Kawan sekerja saya yang juga seorang penyiar radio mengatakan kalau masjid itu tempatnya orang-orang yang sudah berumur. Pernyataan itu kontan membuat saya bertanya-tanya, apa memang begitu? Kawan saya lantas menimpal saja, "Lho buktinya kalau ada pengajian rutin di masjid, yang datang kebanyakan orang-orang tua. Juga kalau pas salat jemaah, barisan paling banyak ya orang-orang tua. Sementara yang muda bisa dihitung dengan jari."

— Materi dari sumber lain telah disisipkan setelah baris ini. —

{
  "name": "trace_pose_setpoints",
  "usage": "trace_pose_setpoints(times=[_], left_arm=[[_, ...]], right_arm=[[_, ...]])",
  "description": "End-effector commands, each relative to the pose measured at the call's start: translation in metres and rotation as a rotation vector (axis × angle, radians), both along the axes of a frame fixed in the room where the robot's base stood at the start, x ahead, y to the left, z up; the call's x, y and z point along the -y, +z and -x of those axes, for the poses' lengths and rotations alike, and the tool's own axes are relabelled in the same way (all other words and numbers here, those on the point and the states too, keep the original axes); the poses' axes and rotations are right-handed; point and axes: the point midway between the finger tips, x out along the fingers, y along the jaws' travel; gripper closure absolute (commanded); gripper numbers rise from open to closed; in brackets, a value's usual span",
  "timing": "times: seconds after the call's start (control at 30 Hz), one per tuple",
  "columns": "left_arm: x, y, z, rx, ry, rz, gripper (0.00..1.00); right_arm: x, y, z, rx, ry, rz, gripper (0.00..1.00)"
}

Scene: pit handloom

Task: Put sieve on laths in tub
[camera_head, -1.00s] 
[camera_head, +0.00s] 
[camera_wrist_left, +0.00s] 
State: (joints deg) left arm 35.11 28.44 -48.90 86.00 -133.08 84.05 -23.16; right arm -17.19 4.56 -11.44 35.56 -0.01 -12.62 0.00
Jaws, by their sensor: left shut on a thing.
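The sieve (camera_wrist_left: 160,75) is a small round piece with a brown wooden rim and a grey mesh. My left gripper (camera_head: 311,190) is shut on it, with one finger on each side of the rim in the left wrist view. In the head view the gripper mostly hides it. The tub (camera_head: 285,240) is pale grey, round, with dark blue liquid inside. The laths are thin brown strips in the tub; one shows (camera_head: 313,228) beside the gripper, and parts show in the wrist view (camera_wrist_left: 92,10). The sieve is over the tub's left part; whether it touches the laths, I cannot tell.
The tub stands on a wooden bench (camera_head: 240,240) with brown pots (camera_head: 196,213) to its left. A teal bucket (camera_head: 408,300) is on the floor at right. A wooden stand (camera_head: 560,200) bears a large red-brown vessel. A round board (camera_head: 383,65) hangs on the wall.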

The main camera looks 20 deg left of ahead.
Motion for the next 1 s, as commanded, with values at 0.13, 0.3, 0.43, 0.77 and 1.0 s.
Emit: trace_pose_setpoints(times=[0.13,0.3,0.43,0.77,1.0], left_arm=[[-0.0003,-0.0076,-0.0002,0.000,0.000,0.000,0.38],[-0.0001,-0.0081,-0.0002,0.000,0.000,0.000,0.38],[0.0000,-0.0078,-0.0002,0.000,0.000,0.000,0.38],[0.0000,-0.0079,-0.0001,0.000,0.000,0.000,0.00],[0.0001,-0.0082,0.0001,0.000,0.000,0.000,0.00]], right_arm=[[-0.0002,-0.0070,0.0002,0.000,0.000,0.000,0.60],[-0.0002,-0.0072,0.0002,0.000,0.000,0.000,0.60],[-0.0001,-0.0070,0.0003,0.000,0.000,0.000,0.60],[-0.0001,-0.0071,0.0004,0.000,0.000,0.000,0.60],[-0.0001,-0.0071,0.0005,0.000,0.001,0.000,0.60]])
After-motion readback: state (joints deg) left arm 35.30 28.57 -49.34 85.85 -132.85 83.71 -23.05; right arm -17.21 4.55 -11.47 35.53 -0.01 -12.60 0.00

Sampai di situ pembicaraan kami terhenti. Bukan karena buntu. Akan tetapi, pembahasan masalah itu sengaja kami jeda. Tujuannya, untuk bisa dibawa dan dijadikan sebagai bahan siaran bersama para tokoh Nahdlatul Ulama yang baru-baru ini dilantik sebagai pengurus Lembaga Takmir Masjid Nahdlatul Ulama (LTM NU) Kota Pekalongan. Kami penasaran, apa kira-kira respons para tokoh yang akan hadir di studio nanti.
Singkat cerita, siaran pun dimulai. Tiga tokoh yang mewakili LTM NU Kota Pekalongan hadir sebagai narasumber. Di antaranya Ustaz Fatkhur Rohman, K.H. Mahfudh Sidiq, dan Ustaz Abdul Ghofur. Penampilan ketiga tokoh ini begitu rapi. Terlebih dalam balutan busana ala santri. Kami yang waktu itu bertugas sebagai host program siaran Obrolan Seputar Agama Islam pun merasa agak canggung pada awalnya. Selain karena penampilan kami yang kurang maksimal, juga karena kharisma ketiga tokoh yang hadir malam itu.

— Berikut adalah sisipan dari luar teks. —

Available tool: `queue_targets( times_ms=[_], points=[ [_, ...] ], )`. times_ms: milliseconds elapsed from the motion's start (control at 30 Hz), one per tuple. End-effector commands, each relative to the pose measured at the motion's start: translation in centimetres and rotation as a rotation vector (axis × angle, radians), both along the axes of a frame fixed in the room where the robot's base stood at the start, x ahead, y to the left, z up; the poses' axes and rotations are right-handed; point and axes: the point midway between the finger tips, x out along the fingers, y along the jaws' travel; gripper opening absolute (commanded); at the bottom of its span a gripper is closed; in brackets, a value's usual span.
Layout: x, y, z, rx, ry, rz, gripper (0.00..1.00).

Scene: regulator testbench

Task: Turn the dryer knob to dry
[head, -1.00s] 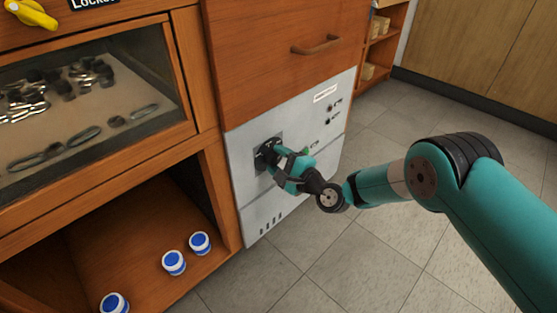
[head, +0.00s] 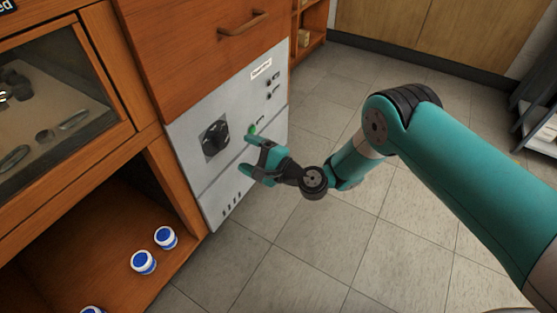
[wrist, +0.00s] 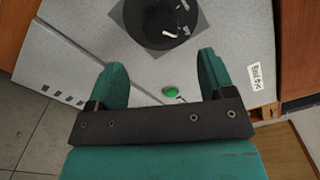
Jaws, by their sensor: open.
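The black dryer knob (head: 215,138) sits on a dark square plate on the front of the grey-white panel (head: 190,135). In the wrist view the knob (wrist: 163,20) is at the top, beyond the fingertips, with light marks around its right side. My gripper (head: 248,155) is open and empty, to the right of the knob in the head view and apart from it. The knob's exact setting cannot be read.
A green button or light (head: 252,129) is on the panel close to my gripper; it also shows in the wrist view (wrist: 170,92). A wooden drawer with a handle (head: 243,24) is above. Blue-and-white jars (head: 144,262) stand on the lower left shelf. Tiled floor lies open to the right.

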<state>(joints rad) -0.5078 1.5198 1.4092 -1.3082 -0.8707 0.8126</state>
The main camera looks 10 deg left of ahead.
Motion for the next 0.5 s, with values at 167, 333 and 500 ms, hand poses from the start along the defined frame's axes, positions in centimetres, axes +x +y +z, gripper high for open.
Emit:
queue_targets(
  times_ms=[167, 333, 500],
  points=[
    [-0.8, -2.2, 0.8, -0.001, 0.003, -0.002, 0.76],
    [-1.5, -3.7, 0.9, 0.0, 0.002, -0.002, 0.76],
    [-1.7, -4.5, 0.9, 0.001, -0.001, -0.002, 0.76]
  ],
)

Ya, dari pancaran wajah ketiga tokoh ini tampak betul bahwa beliau-beliau merupakan tokoh kharismatik yang dihormati oleh masyarakat. Khususnya, di kalangan warga Nahdliyin. Kami juga menaruh rasa hormat kepada mereka.
Obrolan dimulai. Diawali dengan perkenalan dan sapaan kepada para pendengar. Lalu, mulai mengalir ke arah topik yang dibahas. Yaitu, tentang upaya membangun sebuah paradigma baru tentang masjid. Tepatnya, menjadikan masjid pelopor moderasi.
Topik ini tak jauh dengan apa yang sebelumnya telah dicetuskan oleh Kementerian Agama Republik Indonesia dan dikukuhkan sebagai program Kemenag sejak tahun 2022. Saya sempat browsing sebelum memasuki ruang siaran. Mencari tahu apa itu masjid pelopor moderasi.
Ada tiga poin besar dalam pelaksanaan program tersebut. Pertama, membangun profesionalitas dalam pengelolaan masjid oleh semua ekosistem masjid. Kedua, menyebarluaskan cara pandang Islam yang ramah, toleran, dan moderat guna mewujudkan kenyamanan dan kerukunan. Ketiga, memberdayakan dan memakmurkan masjid dan otomatis memberdayakan segenap jemaahnya.
Sudah tentu, selama satu jam, obrolan kami tidak lepas dari tiga hal yang ingin dicapai dalam menjalankan misi menjadikan masjid pelopor moderasi. Diawali dengan konsep moderasi yang akan diterapkan hingga teknis pelaksanaannya.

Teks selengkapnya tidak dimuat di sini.